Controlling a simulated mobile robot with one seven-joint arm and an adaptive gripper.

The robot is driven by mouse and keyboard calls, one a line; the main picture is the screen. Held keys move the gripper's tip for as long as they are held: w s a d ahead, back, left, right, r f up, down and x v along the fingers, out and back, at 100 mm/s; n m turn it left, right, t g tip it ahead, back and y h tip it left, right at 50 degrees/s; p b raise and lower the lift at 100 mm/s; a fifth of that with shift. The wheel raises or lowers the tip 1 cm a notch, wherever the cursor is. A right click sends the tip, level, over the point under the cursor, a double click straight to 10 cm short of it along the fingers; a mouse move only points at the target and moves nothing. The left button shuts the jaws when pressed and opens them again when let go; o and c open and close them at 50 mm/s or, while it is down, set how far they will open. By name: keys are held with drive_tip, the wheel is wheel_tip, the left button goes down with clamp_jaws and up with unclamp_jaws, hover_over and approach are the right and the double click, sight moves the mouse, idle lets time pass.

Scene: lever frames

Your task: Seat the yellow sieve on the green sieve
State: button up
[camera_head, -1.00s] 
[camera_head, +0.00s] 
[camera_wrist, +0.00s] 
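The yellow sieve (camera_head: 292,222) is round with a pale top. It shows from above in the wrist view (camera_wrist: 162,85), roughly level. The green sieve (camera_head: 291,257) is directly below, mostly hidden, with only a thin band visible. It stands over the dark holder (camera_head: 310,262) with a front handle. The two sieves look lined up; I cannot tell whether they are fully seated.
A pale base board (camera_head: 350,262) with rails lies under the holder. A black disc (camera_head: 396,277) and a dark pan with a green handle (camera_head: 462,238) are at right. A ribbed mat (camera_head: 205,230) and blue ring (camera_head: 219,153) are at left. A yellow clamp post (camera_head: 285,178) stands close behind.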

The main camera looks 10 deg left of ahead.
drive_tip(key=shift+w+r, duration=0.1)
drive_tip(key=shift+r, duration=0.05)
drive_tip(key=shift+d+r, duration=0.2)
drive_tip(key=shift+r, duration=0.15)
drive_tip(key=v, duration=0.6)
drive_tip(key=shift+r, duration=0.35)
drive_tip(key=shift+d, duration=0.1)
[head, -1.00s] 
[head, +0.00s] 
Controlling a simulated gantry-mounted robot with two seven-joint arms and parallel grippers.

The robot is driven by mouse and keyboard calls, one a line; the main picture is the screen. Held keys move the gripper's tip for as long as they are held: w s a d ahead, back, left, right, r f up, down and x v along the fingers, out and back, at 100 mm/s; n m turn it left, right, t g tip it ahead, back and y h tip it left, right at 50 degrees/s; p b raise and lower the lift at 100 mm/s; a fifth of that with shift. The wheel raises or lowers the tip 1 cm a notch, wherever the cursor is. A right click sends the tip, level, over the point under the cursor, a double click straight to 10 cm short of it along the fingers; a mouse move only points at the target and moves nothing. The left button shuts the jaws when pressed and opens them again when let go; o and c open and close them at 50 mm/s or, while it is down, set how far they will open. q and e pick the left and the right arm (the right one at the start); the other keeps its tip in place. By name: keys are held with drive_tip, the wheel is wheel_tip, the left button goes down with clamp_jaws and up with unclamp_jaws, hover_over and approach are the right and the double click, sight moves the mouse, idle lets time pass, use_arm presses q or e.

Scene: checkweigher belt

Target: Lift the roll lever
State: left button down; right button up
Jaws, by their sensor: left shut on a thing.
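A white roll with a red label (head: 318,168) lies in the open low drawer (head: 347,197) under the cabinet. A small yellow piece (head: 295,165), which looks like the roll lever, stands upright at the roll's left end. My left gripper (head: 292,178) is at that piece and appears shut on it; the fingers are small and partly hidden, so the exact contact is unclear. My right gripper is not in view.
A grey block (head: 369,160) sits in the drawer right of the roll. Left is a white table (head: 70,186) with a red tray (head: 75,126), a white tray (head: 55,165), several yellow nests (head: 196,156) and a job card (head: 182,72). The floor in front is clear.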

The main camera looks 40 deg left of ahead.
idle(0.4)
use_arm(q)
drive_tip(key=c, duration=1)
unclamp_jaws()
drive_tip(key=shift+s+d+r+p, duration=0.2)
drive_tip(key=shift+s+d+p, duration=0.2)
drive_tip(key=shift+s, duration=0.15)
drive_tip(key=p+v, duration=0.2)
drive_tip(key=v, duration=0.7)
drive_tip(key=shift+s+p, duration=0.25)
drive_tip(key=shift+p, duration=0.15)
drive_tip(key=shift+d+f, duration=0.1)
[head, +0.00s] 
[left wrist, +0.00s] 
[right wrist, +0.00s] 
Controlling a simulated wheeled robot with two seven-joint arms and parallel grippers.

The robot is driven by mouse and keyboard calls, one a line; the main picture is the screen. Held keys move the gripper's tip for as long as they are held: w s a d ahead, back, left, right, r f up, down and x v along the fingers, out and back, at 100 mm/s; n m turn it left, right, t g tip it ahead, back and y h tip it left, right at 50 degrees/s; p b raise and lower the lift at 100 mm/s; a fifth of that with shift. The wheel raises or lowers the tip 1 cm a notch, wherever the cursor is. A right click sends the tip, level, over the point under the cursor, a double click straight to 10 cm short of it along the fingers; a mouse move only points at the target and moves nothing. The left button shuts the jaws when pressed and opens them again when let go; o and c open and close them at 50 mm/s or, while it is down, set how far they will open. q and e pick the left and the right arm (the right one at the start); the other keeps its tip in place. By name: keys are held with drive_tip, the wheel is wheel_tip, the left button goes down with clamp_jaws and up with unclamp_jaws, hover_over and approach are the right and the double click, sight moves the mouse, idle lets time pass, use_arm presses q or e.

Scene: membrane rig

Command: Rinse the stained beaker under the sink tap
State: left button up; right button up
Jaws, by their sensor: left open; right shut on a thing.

·····

Repeat the preceding lines exactly, please, every one of them.

→ Correct answer:
Controlling a simulated mobile robot with one seven-joint arm and an adaptive gripper.

The robot is driven by mouse and keyboard calls, one a line; the main picture is the screen. Held keys move the gripper's tip for as long as they are held: w s a d ahead, back, left, right, r f up, down and x v along the fingers, out and back, at 100 mm/s; n m turn it left, right, t g tip it ahead, back and y h tip it left, right at 50 degrees/s; p b raise and lower the lift at 100 mm/s; a fifth of that with shift. The wheel raises or lowers the tip 1 cm a notch, wherever the cursor is. A right click sends the tip, level, over the point under the cursor, a double click straight to 10 cm short of it along the fingers; a mouse move only points at the target and moves nothing. The left button shuts the jaws when pressed and opens them again when let go; o and c open and close them at 50 mm/s or, while it is down, set how far they will open. By name: keys are held with drive_tip, the wheel is wheel_tip, the left button goes down with clamp_jaws and up with unclamp_jaws, hover_over and approach are the right and the double click, sight moves the mouse, idle lets time pass.

Scene: lever frames

Your task: Seat the yellow sieve on the green sieve
State: button up
[camera_head, -1.00s] 
[camera_head, +0.00s] 
[camera_wrist, +0.00s] 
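The yellow sieve (camera_head: 292,222) is round with a pale top. It shows from above in the wrist view (camera_wrist: 162,85), roughly level. The green sieve (camera_head: 291,257) is directly below, mostly hidden, with only a thin band visible. It stands over the dark holder (camera_head: 310,262) with a front handle. The two sieves look lined up; I cannot tell whether they are fully seated.
A pale base board (camera_head: 350,262) with rails lies under the holder. A black disc (camera_head: 396,277) and a dark pan with a green handle (camera_head: 462,238) are at right. A ribbed mat (camera_head: 205,230) and blue ring (camera_head: 219,153) are at left. A yellow clamp post (camera_head: 285,178) stands close behind.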

The main camera looks 10 deg left of ahead.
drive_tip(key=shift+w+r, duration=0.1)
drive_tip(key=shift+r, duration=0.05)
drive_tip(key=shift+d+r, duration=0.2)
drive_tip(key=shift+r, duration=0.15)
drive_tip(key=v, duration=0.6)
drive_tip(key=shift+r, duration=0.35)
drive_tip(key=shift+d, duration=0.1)
[head, -1.00s] 
[head, +0.00s] 
Controlling a simulated gantry-mounted robot with two seven-joint arms and parallel grippers.

The robot is driven by mouse and keyboard calls, one a line; the main picture is the screen. Held keys move the gripper's tip for as long as they are held: w s a d ahead, back, left, right, r f up, down and x v along the fingers, out and back, at 100 mm/s; n m turn it left, right, t g tip it ahead, back and y h tip it left, right at 50 degrees/s; p b raise and lower the lift at 100 mm/s; a fifth of that with shift. The wheel raises or lowers the tip 1 cm a notch, wherever the cursor is. A right click sends the tip, level, over the point under the cursor, a double click straight to 10 cm short of it along the fingers; a mouse move only points at the target and moves nothing. The left button shuts the jaws when pressed and opens them again when let go; o and c open and close them at 50 mm/s or, while it is down, set how far they will open. q and e pick the left and the right arm (the right one at the start); the other keeps its tip in place. By name: keys are held with drive_tip, the wheel is wheel_tip, the left button goes down with clamp_jaws and up with unclamp_jaws, hover_over and approach are the right and the double click, sight moves the mouse, idle lets time pass, use_arm presses q or e.

Scene: checkweigher belt

Target: Lift the roll lever
State: left button down; right button up
Jaws, by their sensor: left shut on a thing.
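A white roll with a red label (head: 318,168) lies in the open low drawer (head: 347,197) under the cabinet. A small yellow piece (head: 295,165), which looks like the roll lever, stands upright at the roll's left end. My left gripper (head: 292,178) is at that piece and appears shut on it; the fingers are small and partly hidden, so the exact contact is unclear. My right gripper is not in view.
A grey block (head: 369,160) sits in the drawer right of the roll. Left is a white table (head: 70,186) with a red tray (head: 75,126), a white tray (head: 55,165), several yellow nests (head: 196,156) and a job card (head: 182,72). The floor in front is clear.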

The main camera looks 40 deg left of ahead.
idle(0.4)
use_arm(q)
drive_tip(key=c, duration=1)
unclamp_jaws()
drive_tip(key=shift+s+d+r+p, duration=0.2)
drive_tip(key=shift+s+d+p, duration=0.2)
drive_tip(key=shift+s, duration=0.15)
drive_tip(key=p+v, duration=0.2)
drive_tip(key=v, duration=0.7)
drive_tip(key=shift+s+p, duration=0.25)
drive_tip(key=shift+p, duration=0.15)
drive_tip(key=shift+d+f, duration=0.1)
[head, +0.00s] 
[left wrist, +0.00s] 
[right wrist, +0.00s] 
Controlling a simulated wheeled robot with two seven-joint arms and parallel grippers.

The robot is driven by mouse and keyboard calls, one a line; the main picture is the screen. Held keys move the gripper's tip for as long as they are held: w s a d ahead, back, left, right, r f up, down and x v along the fingers, out and back, at 100 mm/s; n m turn it left, right, t g tip it ahead, back and y h tip it left, right at 50 degrees/s; p b raise and lower the lift at 100 mm/s; a fifth of that with shift. The wheel raises or lowers the tip 1 cm a notch, wherever the cursor is. A right click sends the tip, level, over the point under the cursor, a double click straight to 10 cm short of it along the fingers; a mouse move only points at the target and moves nothing. The left button shuts the jaws when pressed and opens them again when let go; o and c open and close them at 50 mm/s or, while it is down, set how far they will open. q and e pick the left and the right arm (the right one at the start); the other keeps its tip in place. By name: keys are held with drive_tip, the wheel is wheel_tip, the left button goes down with clamp_jaws and up with unclamp_jaws, hover_over and approach are the right and the double click, sight moves the mouse, idle lets time pass, use_arm presses q or e.

Scene: membrane rig

Command: Rinse the stained beaker under the sink tap
State: left button up; right button up
Jaws, by their sensor: left open; right shut on a thing.

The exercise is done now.